RECORDED DATA

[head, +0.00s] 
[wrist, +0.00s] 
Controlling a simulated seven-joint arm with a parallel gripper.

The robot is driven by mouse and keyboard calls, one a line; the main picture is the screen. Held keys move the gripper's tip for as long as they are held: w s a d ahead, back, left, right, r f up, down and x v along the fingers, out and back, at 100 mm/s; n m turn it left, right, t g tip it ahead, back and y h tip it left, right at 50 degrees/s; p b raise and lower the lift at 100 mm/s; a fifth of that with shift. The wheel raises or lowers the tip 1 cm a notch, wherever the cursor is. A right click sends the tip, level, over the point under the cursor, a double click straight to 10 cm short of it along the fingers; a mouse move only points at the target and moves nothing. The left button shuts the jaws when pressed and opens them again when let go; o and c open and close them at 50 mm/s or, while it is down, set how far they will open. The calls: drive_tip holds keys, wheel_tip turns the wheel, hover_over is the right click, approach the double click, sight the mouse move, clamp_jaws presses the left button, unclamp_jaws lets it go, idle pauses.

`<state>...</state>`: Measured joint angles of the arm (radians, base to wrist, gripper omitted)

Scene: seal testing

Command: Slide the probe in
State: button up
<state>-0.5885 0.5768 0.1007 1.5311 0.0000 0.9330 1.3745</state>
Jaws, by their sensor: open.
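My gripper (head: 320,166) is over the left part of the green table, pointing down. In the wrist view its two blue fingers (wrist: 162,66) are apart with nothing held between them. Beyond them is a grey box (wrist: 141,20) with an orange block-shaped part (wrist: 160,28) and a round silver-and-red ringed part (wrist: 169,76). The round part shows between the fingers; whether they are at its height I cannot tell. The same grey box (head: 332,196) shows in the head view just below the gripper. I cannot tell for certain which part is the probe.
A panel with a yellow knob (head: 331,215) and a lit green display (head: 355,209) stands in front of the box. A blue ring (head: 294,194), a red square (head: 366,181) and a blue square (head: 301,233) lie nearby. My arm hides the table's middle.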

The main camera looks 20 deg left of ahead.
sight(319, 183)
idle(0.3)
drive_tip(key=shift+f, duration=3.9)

EXERCISE GOAL
Exactly repeat the lines above, from the opening line through the one with "<state>-0.5885 0.5768 0.1007", and include nothing else.

FINAL RESULT
[head, +0.00s] 
[wrist, +0.00s] 
Controlling a simulated seven-joint arm with a parallel gripper.

The robot is driven by mouse and keyboard calls, one a line; the main picture is the screen. Held keys move the gripper's tip for as long as they are held: w s a d ahead, back, left, right, r f up, down and x v along the fingers, out and back, at 100 mm/s; n m turn it left, right, t g tip it ahead, back and y h tip it left, right at 50 degrees/s; p b raise and lower the lift at 100 mm/s; a fifth of that with shift. The wheel raises or lowers the tip 1 cm a notch, wherever the cursor is. A right click sends the tip, level, over the point under the cursor, a double click straight to 10 cm short of it along the fingers; a mouse move only points at the target and moves nothing. The left button shuts the jaws when pressed and opens them again when let go; o and c open and close them at 50 mm/s or, while it is down, set how far they will open. The calls: drive_tip holds keys, wheel_tip turns the wheel, hover_over is the right click, approach the double click, sight the mouse move, clamp_jaws presses the left button, unclamp_jaws lets it go, idle pauses.

`<state>...</state>`: Measured joint angles of the arm (radians, base to wrist, gripper omitted)

Scene: seal testing

Command: Slide the probe in
State: button up
<state>-0.5885 0.5768 0.1007 1.5311 0.0000 0.9330 1.3745</state>

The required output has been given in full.